Friday, March 7, 2014

The challenges of being officeless

As someone who is still kind of drifting as an under-employed (but not unemployed!) PhD, I really, really miss having an office. There are two distinct but related problems to not having an office in my circumstances. Problem 1: working. Problem 2: pumping.

I am the kind of person who enjoys working away from home because it helps keep me focused on work. There are too many distractions at home-- even before Adele was born! I did write quite a bit of my dissertation in our guest bed in the final stretch last year, but even that was mostly on the evenings and weekends, or when I really needed to avoid people at the office. I still spent most weekdays at the office. In the fall I spent less time at my office because I was trying to work more at home because of Adele. It was easier to work with her around when she was less mobile. Even when Jon is watching her, it's hard for me to not be distracted by her if I work at home.

I've never been much of a coffee shop worker myself, but I have to say that I've started to appreciate the appeal now as a parent. Somewhere I can go for a time out of the house is great! But I need more than just a couple of hours here and there to focus on the big stuff.
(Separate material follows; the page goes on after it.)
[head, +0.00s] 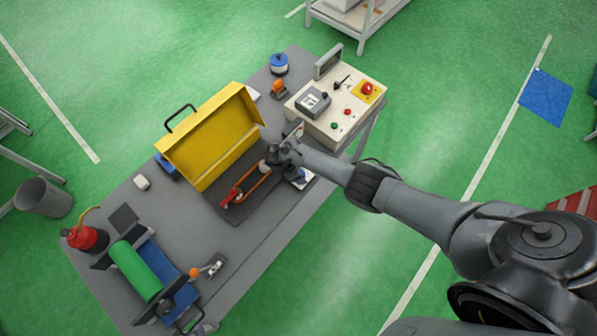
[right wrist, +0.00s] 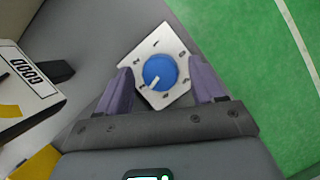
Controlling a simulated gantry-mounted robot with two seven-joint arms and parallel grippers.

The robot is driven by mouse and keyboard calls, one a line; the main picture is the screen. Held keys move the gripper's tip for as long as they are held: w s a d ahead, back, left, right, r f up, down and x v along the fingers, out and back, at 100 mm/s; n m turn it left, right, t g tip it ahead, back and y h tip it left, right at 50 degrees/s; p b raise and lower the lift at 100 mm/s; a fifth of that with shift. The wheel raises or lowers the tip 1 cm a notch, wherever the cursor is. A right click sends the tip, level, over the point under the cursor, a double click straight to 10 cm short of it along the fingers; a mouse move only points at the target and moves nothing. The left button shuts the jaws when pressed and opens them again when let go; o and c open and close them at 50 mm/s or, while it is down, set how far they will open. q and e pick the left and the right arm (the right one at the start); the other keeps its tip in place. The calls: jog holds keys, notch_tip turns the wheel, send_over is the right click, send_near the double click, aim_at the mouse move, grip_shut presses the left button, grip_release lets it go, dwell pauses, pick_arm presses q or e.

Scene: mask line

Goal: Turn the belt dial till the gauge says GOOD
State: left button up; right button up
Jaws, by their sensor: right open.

So why don't I just hole up somewhere for the entire day? This brings me to the pumping. Last time I checked, Starbucks didn't have a lactation room. If I'm gone more than a few hours, I have to pump. I need an outlet somewhere private that isn't a bathroom. Ideally I need access to a sink, too. I have to bring the pump with me while I'm working, and without an office, I need to bring my computer with me while I pump. It's all very cumbersome and annoying.

In order to be out of the house all day and work, I have been researching the lactation rooms at local institutions (thank you for putting info about your lactation rooms online!) and strategizing where I can sit and work in that same building in between pumping. This hasn't been very easy. The places I've found to work aren't very quiet. Or I can't get online as a guest at the institution.

As a graduate student, I was really lucky and mostly had an office to myself. I technically shared it, but with people who never really used it. This meant that I could almost always pump there uninterrupted. It was wonderfully convenient! I just left my pump there and carried a little cooler back and forth with the milk.

Today I went to a seminar at a place I might as well call Hometown U. HU has designated lactation rooms which I've used before, but they are not in or near the seminar building. I decided I wouldn't bother trying to work there and leave the pump at home because of the hassle.

While at the seminar, I remembered that a postdoc had mentioned when I was there last week that she had a baby. Today, I asked how old her baby was (1 month younger than Adele!). I asked if she was pumping. (yes!). I asked where. She took me straight across the hall to an unused lab space of a new faculty member who was letting her pump there. She had her pump all set up. Then she took me to the kind and understanding faculty member whose lab space it was, and he promptly gave me a key to the room. All I had to do was ask the right person! Now I have a space where I can work and pump on days when I'm at HU.

A desk in a secure room and a private place to pump might just help bridge this gap and keep me in science.

4 comments:

penn said...

It's truly the little things. That's stuff no one thinks about either. This is what moms mean when they say they need a friendly working environment.


I'm going to keep working next year, and our apartment is just a 3-5 minute walk from my classroom. Therefore, I'll go home to pump. But I'm nervous about my schedule giving me time to pump. I don't know how much to push the registrar/administrators to give me a specific class schedule, because I don't know how often I'll need to pump.

Karina said...

Yeah there's so much about becoming a mother that is impossible to predict! When will you have to go back to school (i.e. about how old will you baby be?)? Are there other pumping teachers at your school? It seems like it's much easier to navigate if someone else there has recently done it. For example, I never would have asked a professor I hardly know at an institution I don't belong to if they had free lab space for me to pump, but since there was already another pumping mama, voila!

Hopefully your body's milk schedule and your teaching schedule will agree :-)

penn said...

If the baby isn't too late, it should be two months when I head back to school (due June 29thish, and school starts Labor Day weekend). We do have meetings, but I'm going to work out leave or something for the meetings. Or perhaps just attending mandatory ones.

Other moms at school have pumped before, but I'll be the only one right now. The only one I've talked with ran home to pump too, but she's an admin, so I think she had more control over her schedule.

I've got my apartment literally right here, so I'm not worried about space. It's the timing that concerns me. So, yes, I hope the schedules line up!

I'm glad you have found a workable solution :-) I hope work stuff keeps getting better for you! Getting a toehold in academia is so hard.

gigirose said...

These kinds of logistical challenges are part of what makes being a working mom so hard! Cheers to you for being creative and for being willing to ask for help/access. The more people talk about it the more normalized it becomes and the more institutions will be proactive about creating spaces for things like lactation rooms.